> **RECORDS SHOWN**:
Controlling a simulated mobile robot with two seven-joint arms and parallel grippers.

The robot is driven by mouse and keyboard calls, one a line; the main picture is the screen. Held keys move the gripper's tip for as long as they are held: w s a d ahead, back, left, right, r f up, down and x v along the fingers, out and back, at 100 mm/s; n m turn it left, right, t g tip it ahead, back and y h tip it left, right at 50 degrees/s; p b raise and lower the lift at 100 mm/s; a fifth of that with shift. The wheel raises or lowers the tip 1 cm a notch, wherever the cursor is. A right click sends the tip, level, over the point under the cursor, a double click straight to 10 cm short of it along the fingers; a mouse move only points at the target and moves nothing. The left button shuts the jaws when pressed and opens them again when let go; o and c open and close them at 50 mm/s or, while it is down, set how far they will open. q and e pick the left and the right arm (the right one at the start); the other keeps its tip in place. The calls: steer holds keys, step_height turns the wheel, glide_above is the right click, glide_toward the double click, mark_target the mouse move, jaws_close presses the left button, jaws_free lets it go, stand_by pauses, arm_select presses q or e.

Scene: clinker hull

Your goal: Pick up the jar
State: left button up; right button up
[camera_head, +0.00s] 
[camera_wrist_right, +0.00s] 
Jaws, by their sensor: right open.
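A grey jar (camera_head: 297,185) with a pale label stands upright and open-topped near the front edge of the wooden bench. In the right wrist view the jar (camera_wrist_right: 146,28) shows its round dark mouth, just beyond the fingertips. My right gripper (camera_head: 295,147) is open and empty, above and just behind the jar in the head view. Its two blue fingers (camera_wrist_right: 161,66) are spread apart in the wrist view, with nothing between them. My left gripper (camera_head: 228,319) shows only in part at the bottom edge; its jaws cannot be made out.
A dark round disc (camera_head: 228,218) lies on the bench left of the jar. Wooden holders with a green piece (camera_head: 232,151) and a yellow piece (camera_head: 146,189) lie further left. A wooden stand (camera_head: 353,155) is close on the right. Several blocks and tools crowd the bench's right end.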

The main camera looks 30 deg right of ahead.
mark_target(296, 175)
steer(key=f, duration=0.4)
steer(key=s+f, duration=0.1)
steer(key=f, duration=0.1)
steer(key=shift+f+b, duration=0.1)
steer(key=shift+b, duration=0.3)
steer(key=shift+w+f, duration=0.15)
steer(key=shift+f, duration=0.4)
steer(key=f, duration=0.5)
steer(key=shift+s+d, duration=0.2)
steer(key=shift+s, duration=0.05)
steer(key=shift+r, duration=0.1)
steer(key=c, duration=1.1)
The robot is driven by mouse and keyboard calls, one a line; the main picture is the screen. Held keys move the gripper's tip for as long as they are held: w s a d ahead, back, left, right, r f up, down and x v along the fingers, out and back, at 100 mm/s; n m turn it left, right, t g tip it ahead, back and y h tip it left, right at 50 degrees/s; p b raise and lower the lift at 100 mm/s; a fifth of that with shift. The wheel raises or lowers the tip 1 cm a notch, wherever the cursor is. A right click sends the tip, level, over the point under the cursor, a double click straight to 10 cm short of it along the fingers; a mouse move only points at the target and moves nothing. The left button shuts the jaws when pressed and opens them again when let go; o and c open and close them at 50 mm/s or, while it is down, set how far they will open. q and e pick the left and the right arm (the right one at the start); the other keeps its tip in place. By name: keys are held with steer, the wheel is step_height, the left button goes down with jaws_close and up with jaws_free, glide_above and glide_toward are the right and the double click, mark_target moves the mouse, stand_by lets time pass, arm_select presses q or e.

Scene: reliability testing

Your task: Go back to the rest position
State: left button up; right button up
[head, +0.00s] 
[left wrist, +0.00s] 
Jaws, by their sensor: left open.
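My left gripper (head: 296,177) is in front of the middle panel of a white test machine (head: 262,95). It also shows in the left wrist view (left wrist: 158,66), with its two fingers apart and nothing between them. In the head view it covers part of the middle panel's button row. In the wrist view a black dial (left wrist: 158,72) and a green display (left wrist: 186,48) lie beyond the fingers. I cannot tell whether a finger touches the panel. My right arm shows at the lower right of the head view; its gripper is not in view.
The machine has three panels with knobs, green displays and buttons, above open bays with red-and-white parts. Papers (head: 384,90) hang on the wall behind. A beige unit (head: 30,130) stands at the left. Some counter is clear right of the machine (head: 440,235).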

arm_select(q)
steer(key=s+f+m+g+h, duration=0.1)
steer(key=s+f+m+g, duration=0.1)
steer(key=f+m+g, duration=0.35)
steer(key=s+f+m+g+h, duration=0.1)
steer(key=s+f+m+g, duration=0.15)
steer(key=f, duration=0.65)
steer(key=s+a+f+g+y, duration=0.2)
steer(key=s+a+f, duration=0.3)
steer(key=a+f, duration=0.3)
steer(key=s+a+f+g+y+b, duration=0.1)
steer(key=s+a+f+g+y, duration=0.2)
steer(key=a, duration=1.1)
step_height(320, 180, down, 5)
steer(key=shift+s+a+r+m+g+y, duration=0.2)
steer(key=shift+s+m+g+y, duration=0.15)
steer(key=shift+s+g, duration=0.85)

> **EXERCISE TASK**:
Extract the span of lines that starts with the line containing "Scene: clinker hull" and ends with the line containing "[camera_wrist_right, +0.00s]". Keep it exact and add nothing.

> **WORKED SOLUTION**:
Scene: clinker hull

Your goal: Pick up the jar
State: left button up; right button up
[camera_head, +0.00s] 
[camera_wrist_right, +0.00s] 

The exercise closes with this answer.